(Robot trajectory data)
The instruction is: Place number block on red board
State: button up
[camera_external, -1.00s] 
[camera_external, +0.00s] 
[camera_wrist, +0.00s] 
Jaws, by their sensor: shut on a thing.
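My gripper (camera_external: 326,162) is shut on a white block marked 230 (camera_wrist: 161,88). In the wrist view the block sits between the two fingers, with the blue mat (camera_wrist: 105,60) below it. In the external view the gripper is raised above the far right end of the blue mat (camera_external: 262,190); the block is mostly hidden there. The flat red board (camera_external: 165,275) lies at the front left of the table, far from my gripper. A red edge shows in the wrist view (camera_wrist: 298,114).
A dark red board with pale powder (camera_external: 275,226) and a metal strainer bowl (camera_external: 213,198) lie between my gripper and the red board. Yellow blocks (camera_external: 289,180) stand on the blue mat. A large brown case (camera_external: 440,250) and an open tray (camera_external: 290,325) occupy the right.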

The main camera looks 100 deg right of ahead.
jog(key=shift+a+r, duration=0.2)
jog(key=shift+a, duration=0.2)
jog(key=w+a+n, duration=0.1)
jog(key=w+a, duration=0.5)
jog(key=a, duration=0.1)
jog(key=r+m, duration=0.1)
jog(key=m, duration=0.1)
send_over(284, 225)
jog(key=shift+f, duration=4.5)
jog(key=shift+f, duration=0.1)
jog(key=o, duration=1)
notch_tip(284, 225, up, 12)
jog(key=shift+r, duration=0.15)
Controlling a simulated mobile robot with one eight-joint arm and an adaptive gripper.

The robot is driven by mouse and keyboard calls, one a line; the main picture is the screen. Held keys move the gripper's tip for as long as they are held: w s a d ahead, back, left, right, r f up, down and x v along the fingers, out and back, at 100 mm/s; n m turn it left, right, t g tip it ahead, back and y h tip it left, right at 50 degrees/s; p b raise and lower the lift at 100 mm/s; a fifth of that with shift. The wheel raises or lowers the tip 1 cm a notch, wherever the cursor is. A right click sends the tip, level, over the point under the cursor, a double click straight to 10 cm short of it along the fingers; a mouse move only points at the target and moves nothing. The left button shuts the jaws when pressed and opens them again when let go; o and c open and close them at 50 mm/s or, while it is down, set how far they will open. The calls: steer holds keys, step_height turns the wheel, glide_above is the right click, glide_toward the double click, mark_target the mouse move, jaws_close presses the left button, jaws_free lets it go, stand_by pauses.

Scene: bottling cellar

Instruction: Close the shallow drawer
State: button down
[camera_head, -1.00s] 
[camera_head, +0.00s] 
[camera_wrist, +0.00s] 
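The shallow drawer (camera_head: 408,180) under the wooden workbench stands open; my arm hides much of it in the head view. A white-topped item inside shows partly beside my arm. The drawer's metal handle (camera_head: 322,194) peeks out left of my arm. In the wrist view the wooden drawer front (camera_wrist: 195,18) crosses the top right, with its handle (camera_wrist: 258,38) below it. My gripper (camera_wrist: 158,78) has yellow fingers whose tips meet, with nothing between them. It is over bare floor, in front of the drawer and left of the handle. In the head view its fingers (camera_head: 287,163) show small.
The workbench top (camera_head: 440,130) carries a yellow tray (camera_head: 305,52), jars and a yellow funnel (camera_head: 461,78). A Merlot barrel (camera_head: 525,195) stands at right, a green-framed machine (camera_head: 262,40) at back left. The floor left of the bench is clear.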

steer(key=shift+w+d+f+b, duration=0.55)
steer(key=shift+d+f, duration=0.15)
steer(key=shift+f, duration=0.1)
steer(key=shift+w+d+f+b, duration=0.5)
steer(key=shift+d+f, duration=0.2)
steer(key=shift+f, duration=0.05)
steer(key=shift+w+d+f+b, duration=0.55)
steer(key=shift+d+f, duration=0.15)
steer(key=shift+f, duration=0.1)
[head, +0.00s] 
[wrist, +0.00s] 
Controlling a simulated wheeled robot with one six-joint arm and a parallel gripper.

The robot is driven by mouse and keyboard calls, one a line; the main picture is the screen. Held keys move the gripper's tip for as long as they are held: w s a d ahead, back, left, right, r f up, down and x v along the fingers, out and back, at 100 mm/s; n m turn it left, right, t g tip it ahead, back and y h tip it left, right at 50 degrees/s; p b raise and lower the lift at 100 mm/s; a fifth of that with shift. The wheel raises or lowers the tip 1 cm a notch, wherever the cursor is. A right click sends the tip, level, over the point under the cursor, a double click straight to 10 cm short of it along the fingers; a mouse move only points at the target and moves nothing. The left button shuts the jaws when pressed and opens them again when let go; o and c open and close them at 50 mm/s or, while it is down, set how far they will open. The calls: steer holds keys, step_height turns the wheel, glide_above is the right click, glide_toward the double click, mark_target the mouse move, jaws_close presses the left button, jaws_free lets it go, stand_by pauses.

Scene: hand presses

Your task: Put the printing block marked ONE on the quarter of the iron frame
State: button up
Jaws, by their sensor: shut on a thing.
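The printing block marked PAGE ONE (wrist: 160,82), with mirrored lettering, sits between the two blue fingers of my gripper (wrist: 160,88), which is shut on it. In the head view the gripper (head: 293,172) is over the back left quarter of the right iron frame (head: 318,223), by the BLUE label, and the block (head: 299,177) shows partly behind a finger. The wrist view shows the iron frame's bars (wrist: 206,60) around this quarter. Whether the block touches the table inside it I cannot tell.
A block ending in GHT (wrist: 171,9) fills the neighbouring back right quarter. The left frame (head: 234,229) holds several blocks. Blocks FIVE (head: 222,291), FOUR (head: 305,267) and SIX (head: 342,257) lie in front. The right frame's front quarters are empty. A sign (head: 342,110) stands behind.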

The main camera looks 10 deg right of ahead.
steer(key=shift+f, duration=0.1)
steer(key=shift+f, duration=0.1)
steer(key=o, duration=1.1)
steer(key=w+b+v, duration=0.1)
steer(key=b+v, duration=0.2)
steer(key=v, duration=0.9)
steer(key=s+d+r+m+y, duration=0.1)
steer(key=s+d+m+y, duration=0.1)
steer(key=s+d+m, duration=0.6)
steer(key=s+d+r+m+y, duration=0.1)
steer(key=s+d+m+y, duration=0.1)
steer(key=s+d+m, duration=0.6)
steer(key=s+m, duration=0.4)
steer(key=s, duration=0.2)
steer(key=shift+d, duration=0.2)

**TASK STATEMENT:** Write down all the entries again without a single difference.

**ANSWER TO THIS PROBLEM:**
The instruction is: Place number block on red board
State: button up
[camera_external, -1.00s] 
[camera_external, +0.00s] 
[camera_wrist, +0.00s] 
Jaws, by their sensor: shut on a thing.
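My gripper (camera_external: 326,162) is shut on a white block marked 230 (camera_wrist: 161,88). In the wrist view the block sits between the two fingers, with the blue mat (camera_wrist: 105,60) below it. In the external view the gripper is raised above the far right end of the blue mat (camera_external: 262,190); the block is mostly hidden there. The flat red board (camera_external: 165,275) lies at the front left of the table, far from my gripper. A red edge shows in the wrist view (camera_wrist: 298,114).
A dark red board with pale powder (camera_external: 275,226) and a metal strainer bowl (camera_external: 213,198) lie between my gripper and the red board. Yellow blocks (camera_external: 289,180) stand on the blue mat. A large brown case (camera_external: 440,250) and an open tray (camera_external: 290,325) occupy the right.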

The main camera looks 100 deg right of ahead.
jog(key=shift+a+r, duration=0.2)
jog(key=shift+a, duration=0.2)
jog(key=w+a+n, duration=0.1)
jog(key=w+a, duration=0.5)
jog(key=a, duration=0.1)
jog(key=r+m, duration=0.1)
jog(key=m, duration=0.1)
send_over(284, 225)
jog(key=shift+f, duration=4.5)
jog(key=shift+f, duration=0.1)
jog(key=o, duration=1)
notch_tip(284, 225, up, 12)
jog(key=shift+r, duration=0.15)
Controlling a simulated mobile robot with one eight-joint arm and an adaptive gripper.

The robot is driven by mouse and keyboard calls, one a line; the main picture is the screen. Held keys move the gripper's tip for as long as they are held: w s a d ahead, back, left, right, r f up, down and x v along the fingers, out and back, at 100 mm/s; n m turn it left, right, t g tip it ahead, back and y h tip it left, right at 50 degrees/s; p b raise and lower the lift at 100 mm/s; a fifth of that with shift. The wheel raises or lowers the tip 1 cm a notch, wherever the cursor is. A right click sends the tip, level, over the point under the cursor, a double click straight to 10 cm short of it along the fingers; a mouse move only points at the target and moves nothing. The left button shuts the jaws when pressed and opens them again when let go; o and c open and close them at 50 mm/s or, while it is down, set how far they will open. The calls: steer holds keys, step_height turns the wheel, glide_above is the right click, glide_toward the double click, mark_target the mouse move, jaws_close presses the left button, jaws_free lets it go, stand_by pauses.

Scene: bottling cellar

Instruction: Close the shallow drawer
State: button down
[camera_head, -1.00s] 
[camera_head, +0.00s] 
[camera_wrist, +0.00s] 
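The shallow drawer (camera_head: 408,180) under the wooden workbench stands open; my arm hides much of it in the head view. A white-topped item inside shows partly beside my arm. The drawer's metal handle (camera_head: 322,194) peeks out left of my arm. In the wrist view the wooden drawer front (camera_wrist: 195,18) crosses the top right, with its handle (camera_wrist: 258,38) below it. My gripper (camera_wrist: 158,78) has yellow fingers whose tips meet, with nothing between them. It is over bare floor, in front of the drawer and left of the handle. In the head view its fingers (camera_head: 287,163) show small.
The workbench top (camera_head: 440,130) carries a yellow tray (camera_head: 305,52), jars and a yellow funnel (camera_head: 461,78). A Merlot barrel (camera_head: 525,195) stands at right, a green-framed machine (camera_head: 262,40) at back left. The floor left of the bench is clear.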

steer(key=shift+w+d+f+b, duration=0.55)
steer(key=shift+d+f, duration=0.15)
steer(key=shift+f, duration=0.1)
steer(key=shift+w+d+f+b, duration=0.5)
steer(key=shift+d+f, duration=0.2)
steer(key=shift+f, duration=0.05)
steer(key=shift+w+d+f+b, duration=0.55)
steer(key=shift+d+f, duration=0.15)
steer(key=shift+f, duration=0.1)
[head, +0.00s] 
[wrist, +0.00s] 
Controlling a simulated wheeled robot with one six-joint arm and a parallel gripper.

The robot is driven by mouse and keyboard calls, one a line; the main picture is the screen. Held keys move the gripper's tip for as long as they are held: w s a d ahead, back, left, right, r f up, down and x v along the fingers, out and back, at 100 mm/s; n m turn it left, right, t g tip it ahead, back and y h tip it left, right at 50 degrees/s; p b raise and lower the lift at 100 mm/s; a fifth of that with shift. The wheel raises or lowers the tip 1 cm a notch, wherever the cursor is. A right click sends the tip, level, over the point under the cursor, a double click straight to 10 cm short of it along the fingers; a mouse move only points at the target and moves nothing. The left button shuts the jaws when pressed and opens them again when let go; o and c open and close them at 50 mm/s or, while it is down, set how far they will open. The calls: steer holds keys, step_height turns the wheel, glide_above is the right click, glide_toward the double click, mark_target the mouse move, jaws_close presses the left button, jaws_free lets it go, stand_by pauses.

Scene: hand presses

Your task: Put the printing block marked ONE on the quarter of the iron frame
State: button up
Jaws, by their sensor: shut on a thing.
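The printing block marked PAGE ONE (wrist: 160,82), with mirrored lettering, sits between the two blue fingers of my gripper (wrist: 160,88), which is shut on it. In the head view the gripper (head: 293,172) is over the back left quarter of the right iron frame (head: 318,223), by the BLUE label, and the block (head: 299,177) shows partly behind a finger. The wrist view shows the iron frame's bars (wrist: 206,60) around this quarter. Whether the block touches the table inside it I cannot tell.
A block ending in GHT (wrist: 171,9) fills the neighbouring back right quarter. The left frame (head: 234,229) holds several blocks. Blocks FIVE (head: 222,291), FOUR (head: 305,267) and SIX (head: 342,257) lie in front. The right frame's front quarters are empty. A sign (head: 342,110) stands behind.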

The main camera looks 10 deg right of ahead.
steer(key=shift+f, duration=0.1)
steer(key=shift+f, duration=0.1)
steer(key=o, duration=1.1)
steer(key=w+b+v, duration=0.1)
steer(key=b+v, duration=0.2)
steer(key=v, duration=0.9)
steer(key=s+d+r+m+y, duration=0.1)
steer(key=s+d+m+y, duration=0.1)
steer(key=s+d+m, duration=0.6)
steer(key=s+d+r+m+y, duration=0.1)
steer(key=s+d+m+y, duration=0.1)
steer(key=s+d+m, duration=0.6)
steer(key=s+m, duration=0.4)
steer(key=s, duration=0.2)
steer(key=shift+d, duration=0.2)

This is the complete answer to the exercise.